For more effective protection, a design can be registered and this will result in the proprietor of the registered design being entitled to a strict legal monopoly in the design for a period of 25 years subject to the payment of renewal fees every 5 years. Such registration is available for the UK alone, or in respect of the entire EU via a registered community design. Similar registration is also available in most other countries around the world.
There are a number of exclusions to both unregistered design right and registered design protection. UK unregistered design right does not cover any aspect of surface decoration (2D features), but only the shape and configuration of the article (3D features). Community unregistered design right, as well as both UK & Community registered design rights, will protect both 3-D and 2-D features including colour, pattern and ornament.

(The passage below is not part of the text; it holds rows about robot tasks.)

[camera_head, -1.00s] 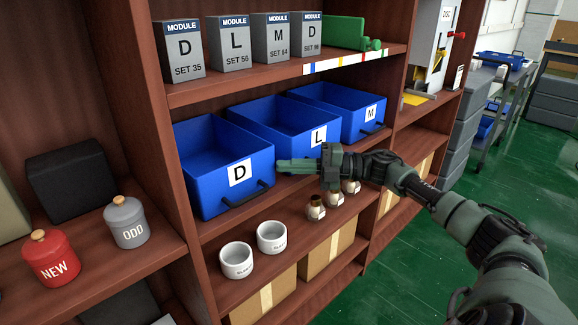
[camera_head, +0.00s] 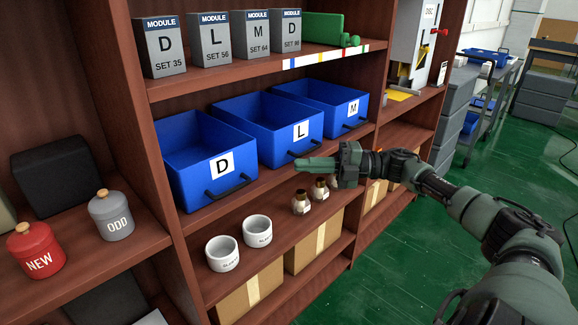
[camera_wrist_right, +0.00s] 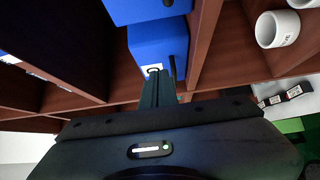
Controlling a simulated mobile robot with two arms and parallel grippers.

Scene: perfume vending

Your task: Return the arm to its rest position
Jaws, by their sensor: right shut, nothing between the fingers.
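My right arm (camera_head: 455,200) comes in from the right of the head view. Its gripper (camera_head: 300,163) is shut and empty, with the fingers pointing left in front of the shelf, near the blue L bin. In the right wrist view the closed fingers (camera_wrist_right: 158,88) lie together and point toward a blue bin (camera_wrist_right: 158,45). No object is held. My left gripper is not in view.
Blue bins D (camera_head: 185,185), L (camera_head: 275,150) and M (camera_head: 340,115) stand on the middle shelf. Grey module boxes (camera_head: 208,50) stand above. White cups (camera_head: 222,262) and several small brown-topped bottles (camera_head: 301,207) sit below. Green floor (camera_head: 450,270) is open at right.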

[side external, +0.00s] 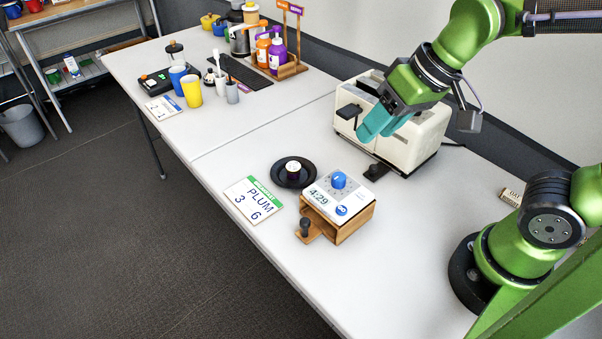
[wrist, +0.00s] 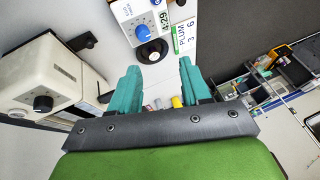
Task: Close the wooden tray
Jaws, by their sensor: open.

Conversely, Community unregistered design right, and both UK & Community registered design rights will not protect any feature whose appearance is dictated solely by function. This exclusion does not apply to UK unregistered design right.
The other main exclusions from UK unregistered design right protection are the so-called ‘must fit’ (features which enable the article to be connected to another article with which it interrelates) and ‘must match’ (features which are dependent upon the appearance of another article of which the design article is intended to be an integral part) exclusions. These exclusions are intended to allow third parties to manufacture spare parts for articles without infringement. The ‘must match’ exclusion also applies to Community unregistered design rights and both UK & Community registered design rights. (There is no equivalent to the ‘must fit’ exclusion, since these features, being dictated solely by function, are not protected by these rights in any case).
To find out more about designs, please click here to request a copy of our Designs leaflet.
Semiconductor Topography Rights
Key point: Unregistered design right in a semiconductor topography.
UK unregistered design right subsists in semiconductor topographies, i.e. a fixed pattern of conductor or semiconductor material affixed to one layer of a multilayer semiconductor product. The subsistence and duration of design right in a semiconductor topography are as set out in respect of unregistered design right.